Robot episode data:
━━━━
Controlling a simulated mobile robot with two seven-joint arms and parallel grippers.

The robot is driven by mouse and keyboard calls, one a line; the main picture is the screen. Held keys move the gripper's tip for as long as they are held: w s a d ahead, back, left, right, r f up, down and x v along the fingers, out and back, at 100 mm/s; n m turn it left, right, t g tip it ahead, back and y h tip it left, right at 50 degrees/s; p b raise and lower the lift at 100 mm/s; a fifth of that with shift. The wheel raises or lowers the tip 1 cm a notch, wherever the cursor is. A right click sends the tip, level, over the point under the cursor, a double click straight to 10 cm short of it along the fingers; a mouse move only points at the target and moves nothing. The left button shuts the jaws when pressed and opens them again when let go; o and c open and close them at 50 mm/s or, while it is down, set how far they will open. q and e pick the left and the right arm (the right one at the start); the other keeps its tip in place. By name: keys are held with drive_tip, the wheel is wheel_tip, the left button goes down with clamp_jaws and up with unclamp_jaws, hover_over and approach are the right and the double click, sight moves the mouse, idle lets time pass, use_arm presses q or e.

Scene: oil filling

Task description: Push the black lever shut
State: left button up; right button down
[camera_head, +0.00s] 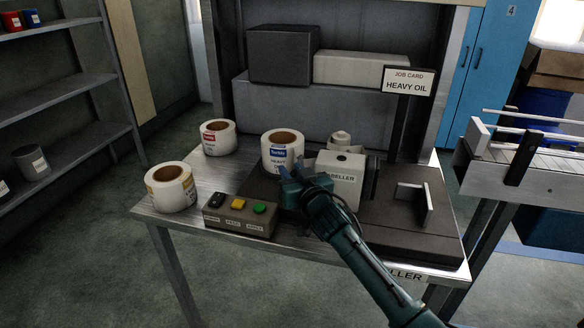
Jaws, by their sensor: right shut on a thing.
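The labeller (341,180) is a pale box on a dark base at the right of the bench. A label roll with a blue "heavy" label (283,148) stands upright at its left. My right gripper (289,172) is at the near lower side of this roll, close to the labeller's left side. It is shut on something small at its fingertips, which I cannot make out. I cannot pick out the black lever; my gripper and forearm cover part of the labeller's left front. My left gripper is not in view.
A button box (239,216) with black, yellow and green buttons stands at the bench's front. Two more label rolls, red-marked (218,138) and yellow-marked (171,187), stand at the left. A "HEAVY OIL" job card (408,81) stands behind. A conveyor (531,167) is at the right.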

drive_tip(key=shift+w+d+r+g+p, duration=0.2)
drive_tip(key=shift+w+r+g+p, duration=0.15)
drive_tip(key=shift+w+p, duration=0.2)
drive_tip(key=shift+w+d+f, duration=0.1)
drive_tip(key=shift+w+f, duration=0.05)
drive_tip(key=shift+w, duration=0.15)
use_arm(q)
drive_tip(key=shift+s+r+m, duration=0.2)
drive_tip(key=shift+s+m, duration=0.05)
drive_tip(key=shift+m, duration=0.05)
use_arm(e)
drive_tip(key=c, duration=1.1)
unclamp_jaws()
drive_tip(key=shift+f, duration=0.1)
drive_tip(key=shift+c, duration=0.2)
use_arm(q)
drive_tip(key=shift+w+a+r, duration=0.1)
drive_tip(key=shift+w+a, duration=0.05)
━━━━
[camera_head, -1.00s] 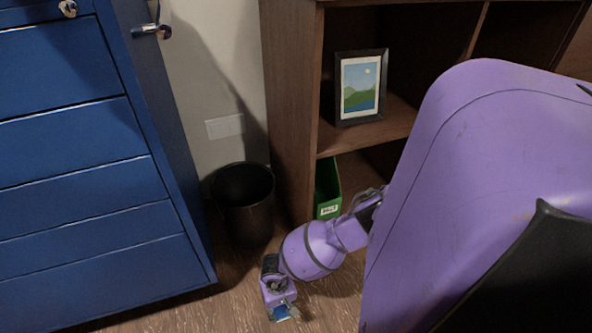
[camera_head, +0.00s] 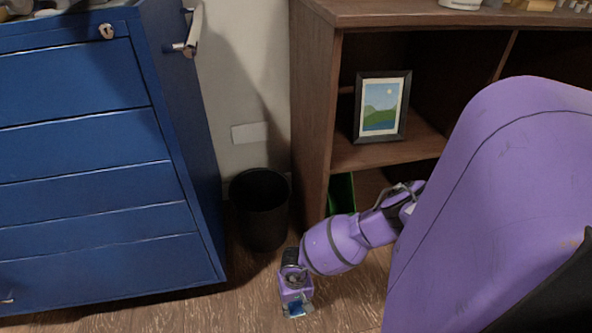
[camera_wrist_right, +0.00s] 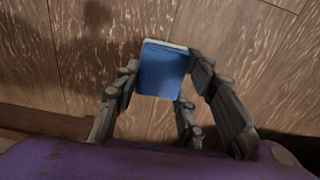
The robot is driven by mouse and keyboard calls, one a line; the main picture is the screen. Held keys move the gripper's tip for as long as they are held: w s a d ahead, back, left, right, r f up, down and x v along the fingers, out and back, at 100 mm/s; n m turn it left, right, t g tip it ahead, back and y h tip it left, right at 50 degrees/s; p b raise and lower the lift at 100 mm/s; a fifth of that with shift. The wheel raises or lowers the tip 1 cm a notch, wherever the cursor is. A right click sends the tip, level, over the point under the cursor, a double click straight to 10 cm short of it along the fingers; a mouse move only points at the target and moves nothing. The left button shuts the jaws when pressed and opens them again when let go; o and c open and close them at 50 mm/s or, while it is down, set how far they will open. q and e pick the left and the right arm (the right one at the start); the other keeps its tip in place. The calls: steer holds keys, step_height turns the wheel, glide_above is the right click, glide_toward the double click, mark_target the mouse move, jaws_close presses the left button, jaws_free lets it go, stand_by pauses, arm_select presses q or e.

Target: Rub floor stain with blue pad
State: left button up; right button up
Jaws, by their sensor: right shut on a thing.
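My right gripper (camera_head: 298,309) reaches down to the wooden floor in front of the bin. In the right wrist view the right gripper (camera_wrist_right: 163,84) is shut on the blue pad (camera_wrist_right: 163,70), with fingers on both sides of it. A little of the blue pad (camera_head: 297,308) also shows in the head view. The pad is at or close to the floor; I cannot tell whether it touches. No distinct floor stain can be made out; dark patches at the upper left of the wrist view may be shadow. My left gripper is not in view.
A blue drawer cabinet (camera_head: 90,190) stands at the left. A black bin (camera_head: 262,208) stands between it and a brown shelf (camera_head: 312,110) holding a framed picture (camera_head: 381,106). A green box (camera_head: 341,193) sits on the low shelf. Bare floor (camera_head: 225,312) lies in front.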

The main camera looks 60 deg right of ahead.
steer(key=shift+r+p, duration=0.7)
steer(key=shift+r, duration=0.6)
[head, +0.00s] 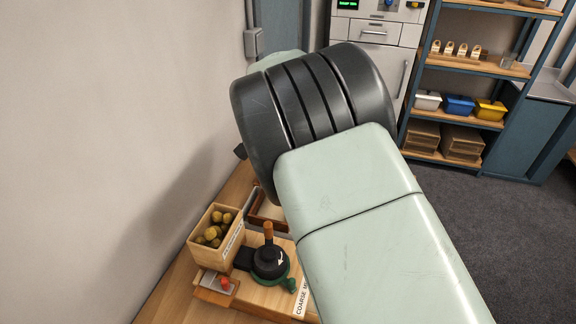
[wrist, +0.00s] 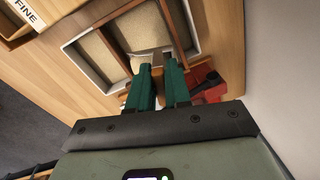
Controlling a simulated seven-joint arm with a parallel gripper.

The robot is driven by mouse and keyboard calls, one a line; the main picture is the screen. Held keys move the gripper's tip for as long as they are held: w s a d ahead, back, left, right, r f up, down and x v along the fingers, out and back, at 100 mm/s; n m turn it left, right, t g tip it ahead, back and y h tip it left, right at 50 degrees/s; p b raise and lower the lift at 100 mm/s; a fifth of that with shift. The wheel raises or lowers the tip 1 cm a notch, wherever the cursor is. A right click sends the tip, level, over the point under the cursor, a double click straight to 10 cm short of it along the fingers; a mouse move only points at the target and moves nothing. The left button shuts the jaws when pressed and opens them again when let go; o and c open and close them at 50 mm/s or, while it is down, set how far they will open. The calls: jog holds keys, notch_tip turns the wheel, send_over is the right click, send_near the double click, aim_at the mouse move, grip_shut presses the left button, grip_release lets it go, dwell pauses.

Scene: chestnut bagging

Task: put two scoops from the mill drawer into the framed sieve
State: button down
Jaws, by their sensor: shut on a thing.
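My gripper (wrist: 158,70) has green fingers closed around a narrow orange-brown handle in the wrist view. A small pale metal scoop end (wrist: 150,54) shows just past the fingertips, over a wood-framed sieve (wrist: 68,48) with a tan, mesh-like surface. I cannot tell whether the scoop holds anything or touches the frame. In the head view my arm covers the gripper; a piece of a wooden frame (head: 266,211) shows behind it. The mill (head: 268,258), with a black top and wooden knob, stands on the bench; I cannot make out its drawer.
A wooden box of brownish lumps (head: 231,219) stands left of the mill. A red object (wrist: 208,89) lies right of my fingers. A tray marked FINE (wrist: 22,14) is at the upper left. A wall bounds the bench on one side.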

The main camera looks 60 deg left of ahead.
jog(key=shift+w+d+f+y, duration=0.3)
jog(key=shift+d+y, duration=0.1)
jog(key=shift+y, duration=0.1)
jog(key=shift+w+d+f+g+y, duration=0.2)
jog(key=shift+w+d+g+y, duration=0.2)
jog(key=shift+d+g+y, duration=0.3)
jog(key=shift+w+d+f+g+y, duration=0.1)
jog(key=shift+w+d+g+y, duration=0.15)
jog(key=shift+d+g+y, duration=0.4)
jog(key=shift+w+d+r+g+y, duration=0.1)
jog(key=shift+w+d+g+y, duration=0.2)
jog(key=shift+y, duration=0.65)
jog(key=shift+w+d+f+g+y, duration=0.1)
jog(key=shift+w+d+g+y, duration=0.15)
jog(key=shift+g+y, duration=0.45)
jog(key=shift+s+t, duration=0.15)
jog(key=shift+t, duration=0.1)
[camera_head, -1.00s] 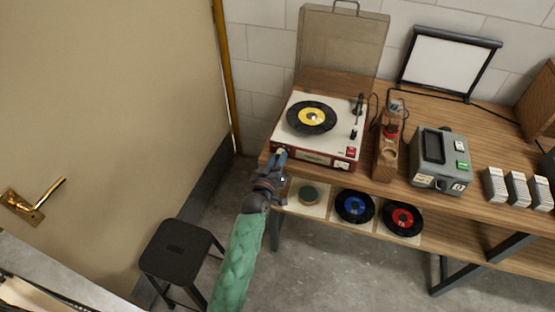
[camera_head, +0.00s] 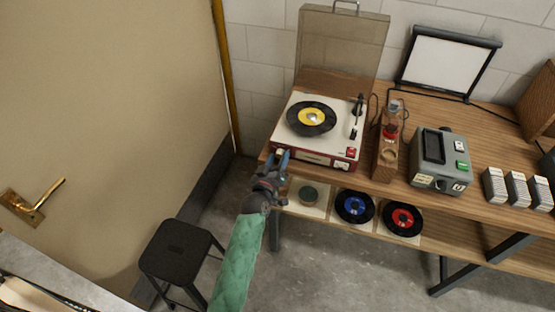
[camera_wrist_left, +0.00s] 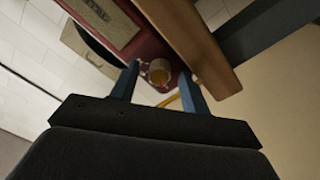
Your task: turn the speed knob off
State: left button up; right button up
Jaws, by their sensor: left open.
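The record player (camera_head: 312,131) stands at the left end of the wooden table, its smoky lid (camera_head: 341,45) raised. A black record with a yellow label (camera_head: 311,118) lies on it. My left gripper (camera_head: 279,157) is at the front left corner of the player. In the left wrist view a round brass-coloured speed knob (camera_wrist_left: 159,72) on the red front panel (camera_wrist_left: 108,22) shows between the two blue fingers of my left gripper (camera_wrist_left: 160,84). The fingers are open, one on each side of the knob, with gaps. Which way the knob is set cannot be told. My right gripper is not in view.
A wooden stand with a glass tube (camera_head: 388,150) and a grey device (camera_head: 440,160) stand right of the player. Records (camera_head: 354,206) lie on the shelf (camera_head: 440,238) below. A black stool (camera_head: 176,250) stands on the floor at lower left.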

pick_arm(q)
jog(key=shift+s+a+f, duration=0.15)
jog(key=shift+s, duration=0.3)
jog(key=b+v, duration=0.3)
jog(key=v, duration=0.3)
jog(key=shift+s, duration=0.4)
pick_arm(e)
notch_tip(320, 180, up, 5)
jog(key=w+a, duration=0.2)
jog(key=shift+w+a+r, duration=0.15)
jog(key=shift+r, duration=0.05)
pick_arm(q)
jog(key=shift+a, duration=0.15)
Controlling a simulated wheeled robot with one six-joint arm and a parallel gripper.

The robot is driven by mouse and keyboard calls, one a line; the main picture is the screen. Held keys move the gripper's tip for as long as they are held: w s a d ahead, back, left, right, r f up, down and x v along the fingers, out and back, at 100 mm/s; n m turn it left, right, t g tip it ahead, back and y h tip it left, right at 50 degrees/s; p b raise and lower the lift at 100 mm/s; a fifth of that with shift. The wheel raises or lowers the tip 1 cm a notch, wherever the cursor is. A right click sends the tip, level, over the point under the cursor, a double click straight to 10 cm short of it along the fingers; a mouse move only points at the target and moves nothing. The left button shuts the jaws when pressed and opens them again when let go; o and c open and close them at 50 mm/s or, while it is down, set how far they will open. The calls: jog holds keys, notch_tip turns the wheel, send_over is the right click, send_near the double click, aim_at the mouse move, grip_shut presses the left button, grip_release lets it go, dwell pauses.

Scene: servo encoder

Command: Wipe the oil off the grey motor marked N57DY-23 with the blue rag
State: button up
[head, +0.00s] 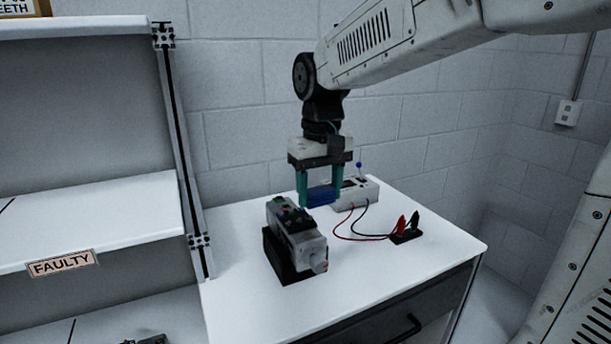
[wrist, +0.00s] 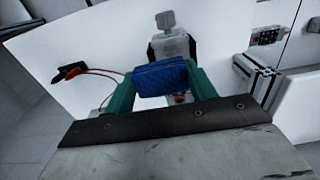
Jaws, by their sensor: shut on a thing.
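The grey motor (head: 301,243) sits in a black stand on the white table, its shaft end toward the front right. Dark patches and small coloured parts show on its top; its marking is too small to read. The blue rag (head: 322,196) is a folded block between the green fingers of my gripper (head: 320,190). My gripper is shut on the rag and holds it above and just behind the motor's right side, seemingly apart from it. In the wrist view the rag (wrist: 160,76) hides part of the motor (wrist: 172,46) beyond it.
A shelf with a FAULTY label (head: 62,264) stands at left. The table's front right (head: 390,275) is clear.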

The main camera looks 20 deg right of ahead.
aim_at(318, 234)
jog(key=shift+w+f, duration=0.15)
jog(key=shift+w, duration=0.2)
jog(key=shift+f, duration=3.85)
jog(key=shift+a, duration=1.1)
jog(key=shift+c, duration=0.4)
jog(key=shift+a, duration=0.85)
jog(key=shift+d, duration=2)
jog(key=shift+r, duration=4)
━━━━
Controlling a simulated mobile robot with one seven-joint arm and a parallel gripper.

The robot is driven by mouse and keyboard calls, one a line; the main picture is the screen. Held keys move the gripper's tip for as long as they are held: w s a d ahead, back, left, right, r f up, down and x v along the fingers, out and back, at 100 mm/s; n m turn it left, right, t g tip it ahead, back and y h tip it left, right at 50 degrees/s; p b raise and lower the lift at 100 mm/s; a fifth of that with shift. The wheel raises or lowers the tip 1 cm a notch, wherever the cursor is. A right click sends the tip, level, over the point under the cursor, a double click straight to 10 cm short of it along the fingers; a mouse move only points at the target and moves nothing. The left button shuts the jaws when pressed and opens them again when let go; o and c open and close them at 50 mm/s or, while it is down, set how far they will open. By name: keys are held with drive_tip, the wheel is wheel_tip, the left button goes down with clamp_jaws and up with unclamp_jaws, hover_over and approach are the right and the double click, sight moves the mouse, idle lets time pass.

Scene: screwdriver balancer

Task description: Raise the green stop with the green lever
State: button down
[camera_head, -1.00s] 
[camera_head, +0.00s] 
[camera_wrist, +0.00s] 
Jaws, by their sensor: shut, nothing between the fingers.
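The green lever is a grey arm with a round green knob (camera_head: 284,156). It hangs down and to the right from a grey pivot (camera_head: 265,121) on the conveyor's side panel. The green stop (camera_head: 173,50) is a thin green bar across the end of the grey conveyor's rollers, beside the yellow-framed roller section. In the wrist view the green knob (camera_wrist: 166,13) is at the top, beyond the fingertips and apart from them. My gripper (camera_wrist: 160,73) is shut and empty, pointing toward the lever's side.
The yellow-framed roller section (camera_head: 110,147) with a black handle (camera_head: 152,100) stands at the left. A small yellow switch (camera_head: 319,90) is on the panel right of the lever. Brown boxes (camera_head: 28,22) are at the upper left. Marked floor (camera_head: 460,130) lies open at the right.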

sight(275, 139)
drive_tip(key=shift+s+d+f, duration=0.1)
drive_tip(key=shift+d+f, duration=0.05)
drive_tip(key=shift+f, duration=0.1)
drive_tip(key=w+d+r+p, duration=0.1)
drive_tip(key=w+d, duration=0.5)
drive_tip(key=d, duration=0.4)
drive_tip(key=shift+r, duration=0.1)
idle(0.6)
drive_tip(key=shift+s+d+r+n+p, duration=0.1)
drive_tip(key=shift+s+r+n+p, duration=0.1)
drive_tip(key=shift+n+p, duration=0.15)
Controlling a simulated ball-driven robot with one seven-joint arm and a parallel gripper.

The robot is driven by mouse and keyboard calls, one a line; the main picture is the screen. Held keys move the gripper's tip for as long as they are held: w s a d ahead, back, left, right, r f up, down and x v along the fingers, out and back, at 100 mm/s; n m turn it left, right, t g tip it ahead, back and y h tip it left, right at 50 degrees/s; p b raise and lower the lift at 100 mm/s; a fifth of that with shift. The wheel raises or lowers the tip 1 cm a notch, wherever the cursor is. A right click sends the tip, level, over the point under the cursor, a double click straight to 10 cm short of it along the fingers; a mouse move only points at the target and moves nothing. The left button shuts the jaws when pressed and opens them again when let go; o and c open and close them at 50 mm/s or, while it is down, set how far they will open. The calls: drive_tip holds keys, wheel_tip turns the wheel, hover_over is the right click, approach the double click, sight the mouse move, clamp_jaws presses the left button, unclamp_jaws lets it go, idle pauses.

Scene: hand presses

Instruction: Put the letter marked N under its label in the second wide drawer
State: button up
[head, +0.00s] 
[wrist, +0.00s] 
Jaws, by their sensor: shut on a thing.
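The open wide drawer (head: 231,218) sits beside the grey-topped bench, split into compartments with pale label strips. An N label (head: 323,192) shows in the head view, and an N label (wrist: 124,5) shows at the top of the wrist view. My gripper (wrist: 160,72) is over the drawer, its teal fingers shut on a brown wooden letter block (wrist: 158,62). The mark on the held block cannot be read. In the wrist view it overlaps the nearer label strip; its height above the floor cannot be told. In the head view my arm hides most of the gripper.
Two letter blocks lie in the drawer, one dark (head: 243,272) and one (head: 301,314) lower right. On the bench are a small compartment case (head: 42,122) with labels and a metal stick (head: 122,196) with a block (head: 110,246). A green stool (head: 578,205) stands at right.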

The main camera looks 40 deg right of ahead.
━━━━
What this task involves = Identify every line above that includes the word "Scene", and show those lines.

Output of the exercise =
Scene: oil filling
Scene: chestnut bagging
Scene: servo encoder
Scene: screwdriver balancer
Scene: hand presses

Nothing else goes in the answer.